## TASK
Copy exactly the last part of the entries, starting from the line with "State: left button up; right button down" and including the final line.

## MATERIAL
^^^^

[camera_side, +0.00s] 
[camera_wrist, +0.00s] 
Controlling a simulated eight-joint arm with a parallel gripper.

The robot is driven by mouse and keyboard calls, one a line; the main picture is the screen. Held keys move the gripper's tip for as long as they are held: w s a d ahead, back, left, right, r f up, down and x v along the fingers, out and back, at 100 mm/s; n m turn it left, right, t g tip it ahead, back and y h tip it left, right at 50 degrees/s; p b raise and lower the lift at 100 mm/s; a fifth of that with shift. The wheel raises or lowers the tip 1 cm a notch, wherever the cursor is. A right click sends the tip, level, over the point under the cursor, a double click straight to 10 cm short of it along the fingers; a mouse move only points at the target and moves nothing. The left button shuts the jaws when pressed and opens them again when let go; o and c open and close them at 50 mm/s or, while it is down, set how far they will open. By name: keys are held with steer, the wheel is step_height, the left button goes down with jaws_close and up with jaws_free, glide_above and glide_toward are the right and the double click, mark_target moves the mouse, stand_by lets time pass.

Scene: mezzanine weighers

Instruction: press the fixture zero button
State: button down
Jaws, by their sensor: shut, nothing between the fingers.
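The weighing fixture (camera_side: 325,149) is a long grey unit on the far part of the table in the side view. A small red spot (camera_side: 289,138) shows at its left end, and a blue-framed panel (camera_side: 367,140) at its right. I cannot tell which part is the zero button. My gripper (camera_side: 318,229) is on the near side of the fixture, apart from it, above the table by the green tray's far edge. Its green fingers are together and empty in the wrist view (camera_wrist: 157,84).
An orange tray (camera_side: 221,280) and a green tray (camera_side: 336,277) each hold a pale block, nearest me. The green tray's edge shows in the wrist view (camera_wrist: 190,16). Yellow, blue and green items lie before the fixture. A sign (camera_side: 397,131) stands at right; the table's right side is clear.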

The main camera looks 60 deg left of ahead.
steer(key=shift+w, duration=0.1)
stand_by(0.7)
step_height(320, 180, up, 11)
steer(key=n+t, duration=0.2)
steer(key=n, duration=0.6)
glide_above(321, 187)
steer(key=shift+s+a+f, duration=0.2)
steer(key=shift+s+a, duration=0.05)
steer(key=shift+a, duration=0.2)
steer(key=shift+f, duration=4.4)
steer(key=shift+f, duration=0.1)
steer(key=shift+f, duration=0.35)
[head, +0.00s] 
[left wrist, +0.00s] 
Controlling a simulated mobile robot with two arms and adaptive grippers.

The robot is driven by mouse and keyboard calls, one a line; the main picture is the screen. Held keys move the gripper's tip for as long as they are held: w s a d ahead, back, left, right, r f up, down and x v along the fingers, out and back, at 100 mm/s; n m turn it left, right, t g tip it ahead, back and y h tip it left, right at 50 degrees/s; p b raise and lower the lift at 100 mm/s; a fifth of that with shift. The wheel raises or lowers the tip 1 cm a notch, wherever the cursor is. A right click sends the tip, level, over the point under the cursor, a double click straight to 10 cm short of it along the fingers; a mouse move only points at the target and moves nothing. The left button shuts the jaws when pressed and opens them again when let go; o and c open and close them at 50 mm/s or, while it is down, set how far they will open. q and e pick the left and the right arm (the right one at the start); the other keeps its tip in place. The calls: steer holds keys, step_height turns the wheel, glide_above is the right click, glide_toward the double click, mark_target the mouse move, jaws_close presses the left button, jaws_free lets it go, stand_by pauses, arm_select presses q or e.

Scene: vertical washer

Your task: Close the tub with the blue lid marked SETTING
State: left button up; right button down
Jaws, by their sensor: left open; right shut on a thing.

^^^^

## FINISHED EXERCISE
State: left button up; right button down
Jaws, by their sensor: left open; right shut on a thing.

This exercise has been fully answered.